In-game, we do not have five-hour meetings. When we get a large group of people together for five hours, we are going to slaughter things by the thousand.

In-game, we do not spend the first half hour of our gathering engaging in a clever ice-breaker, to help get those creative juices flowing and put everyone in the right mental place for a free-wheeling discussion. We spend the first half-hour alt-tabbed, reading web pages while waiting for everyone to get to the right zone. We may also be discussing character builds or the latest test server notes on Teamspeak. (If anyone has a way for me to alt-tab from life during clever ice-breakers, please post it in the comments. No PDAs.)

In-game, we do not pretend that the free-wheeling discussions matter. Our raid leader does not pretend that this is a participatory democracy in which you will contribute your views before ignoring them and giving the top-down message of how we are doing this. We go straight to the top-down message. If you have a meaningful correction to procedure, it will be taken into account; otherwise, shut up.

In-game, our group leader does not show up late, give some guiding remarks, then disappear until the end, returning to dictate the conclusion of events. Anyone trying that crap gets no drops and is not allowed back for the next raid, healer or no. In-game, being further up the guild’s chain of command means that you are more likely to stay through an entire event.

In-game, we learn from our mistakes. If we do the same thing every time, it means that it worked last time. Barring disruptions from morons or lag, if a strategy failed last time, it probably will not do much better this time. Complete wipes, while valuable teaching moments, are not common in the workplace.

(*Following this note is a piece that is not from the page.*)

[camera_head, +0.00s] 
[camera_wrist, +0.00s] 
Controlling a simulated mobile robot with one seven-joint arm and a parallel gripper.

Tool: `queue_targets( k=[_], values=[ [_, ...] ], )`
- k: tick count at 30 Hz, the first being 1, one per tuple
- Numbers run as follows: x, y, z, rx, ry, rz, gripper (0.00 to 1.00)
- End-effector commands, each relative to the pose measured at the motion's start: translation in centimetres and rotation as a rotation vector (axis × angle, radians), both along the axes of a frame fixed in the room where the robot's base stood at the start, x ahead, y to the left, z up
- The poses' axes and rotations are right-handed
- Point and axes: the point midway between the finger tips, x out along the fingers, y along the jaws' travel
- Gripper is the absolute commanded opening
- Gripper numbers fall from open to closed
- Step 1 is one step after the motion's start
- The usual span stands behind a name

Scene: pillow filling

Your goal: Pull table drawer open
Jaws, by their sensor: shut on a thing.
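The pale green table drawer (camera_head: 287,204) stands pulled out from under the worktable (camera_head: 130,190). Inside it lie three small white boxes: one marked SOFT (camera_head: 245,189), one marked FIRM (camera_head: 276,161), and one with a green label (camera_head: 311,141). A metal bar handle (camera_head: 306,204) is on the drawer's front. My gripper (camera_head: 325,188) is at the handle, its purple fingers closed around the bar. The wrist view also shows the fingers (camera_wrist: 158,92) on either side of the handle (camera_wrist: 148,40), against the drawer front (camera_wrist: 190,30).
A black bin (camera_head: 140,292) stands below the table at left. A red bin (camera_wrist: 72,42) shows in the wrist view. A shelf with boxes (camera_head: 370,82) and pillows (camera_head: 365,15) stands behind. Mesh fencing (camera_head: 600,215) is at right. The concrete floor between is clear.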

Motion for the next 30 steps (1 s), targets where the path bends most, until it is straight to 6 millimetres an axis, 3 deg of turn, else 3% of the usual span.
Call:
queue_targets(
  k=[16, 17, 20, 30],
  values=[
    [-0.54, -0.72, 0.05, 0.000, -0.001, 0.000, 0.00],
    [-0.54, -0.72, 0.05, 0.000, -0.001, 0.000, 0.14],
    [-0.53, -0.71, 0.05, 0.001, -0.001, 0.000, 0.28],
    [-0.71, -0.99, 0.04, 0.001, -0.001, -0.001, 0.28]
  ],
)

In-game, we may indeed be dividing for small group work. We are more likely to be scouring the survivors from an area than brainstorming. Usually, each small group will be accomplising some separate goal needed for collective success, rather than separately covering the same ground as everyone else. Groups will be designed for success, rather than on the basis of who is sitting closest.

In-game, if our small groups are reporting out our group’s activities, there are two acceptable answers: (1) all set; (2) all dead. You may also mention if something very shiny dropped.

In-game, no one brings donuts, coffee, or pizza. My broadband connection may have a fat pipe, but not that fat.